_Stated problem_
Quote verbatim the span of lines that begins the listing below and closes with the line containing "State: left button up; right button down".
▽
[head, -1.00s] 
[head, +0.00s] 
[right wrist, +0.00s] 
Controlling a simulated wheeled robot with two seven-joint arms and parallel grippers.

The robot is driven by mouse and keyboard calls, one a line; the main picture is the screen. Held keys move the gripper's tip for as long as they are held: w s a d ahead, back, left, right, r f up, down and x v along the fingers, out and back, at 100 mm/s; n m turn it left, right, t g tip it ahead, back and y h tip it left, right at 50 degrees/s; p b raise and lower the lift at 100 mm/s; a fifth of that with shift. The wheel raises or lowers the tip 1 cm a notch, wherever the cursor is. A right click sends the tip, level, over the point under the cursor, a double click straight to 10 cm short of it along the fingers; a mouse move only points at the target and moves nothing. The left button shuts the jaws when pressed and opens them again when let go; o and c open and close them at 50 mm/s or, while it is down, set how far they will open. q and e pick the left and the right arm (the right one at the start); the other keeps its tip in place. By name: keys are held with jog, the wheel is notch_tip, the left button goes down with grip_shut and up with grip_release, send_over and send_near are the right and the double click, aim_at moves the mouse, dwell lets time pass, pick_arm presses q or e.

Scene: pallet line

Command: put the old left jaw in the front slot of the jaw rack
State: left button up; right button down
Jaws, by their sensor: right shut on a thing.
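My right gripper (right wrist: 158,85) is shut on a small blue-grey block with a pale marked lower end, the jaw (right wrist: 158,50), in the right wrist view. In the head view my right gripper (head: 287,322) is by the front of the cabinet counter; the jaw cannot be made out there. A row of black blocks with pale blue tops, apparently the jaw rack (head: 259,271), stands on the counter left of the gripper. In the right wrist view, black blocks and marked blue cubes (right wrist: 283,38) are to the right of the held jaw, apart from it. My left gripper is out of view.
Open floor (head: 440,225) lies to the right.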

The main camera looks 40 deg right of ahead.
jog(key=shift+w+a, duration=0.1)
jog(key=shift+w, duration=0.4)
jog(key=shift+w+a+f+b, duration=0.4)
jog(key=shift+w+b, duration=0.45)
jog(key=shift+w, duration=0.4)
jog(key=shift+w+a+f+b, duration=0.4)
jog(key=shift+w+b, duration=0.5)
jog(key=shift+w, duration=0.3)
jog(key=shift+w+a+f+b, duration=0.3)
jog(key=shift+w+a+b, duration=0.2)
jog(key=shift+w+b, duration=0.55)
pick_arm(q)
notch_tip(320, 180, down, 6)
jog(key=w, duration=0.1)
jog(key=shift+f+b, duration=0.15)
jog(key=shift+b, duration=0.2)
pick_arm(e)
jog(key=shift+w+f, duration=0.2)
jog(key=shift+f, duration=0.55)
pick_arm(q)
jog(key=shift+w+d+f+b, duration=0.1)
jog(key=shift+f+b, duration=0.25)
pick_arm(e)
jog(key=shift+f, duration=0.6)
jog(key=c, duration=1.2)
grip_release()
△
_Answer to the problem_
[head, -1.00s] 
[head, +0.00s] 
[right wrist, +0.00s] 
Controlling a simulated wheeled robot with two seven-joint arms and parallel grippers.

The robot is driven by mouse and keyboard calls, one a line; the main picture is the screen. Held keys move the gripper's tip for as long as they are held: w s a d ahead, back, left, right, r f up, down and x v along the fingers, out and back, at 100 mm/s; n m turn it left, right, t g tip it ahead, back and y h tip it left, right at 50 degrees/s; p b raise and lower the lift at 100 mm/s; a fifth of that with shift. The wheel raises or lowers the tip 1 cm a notch, wherever the cursor is. A right click sends the tip, level, over the point under the cursor, a double click straight to 10 cm short of it along the fingers; a mouse move only points at the target and moves nothing. The left button shuts the jaws when pressed and opens them again when let go; o and c open and close them at 50 mm/s or, while it is down, set how far they will open. q and e pick the left and the right arm (the right one at the start); the other keeps its tip in place. By name: keys are held with jog, the wheel is notch_tip, the left button goes down with grip_shut and up with grip_release, send_over and send_near are the right and the double click, aim_at moves the mouse, dwell lets time pass, pick_arm presses q or e.

Scene: pallet line

Command: put the old left jaw in the front slot of the jaw rack
State: left button up; right button down

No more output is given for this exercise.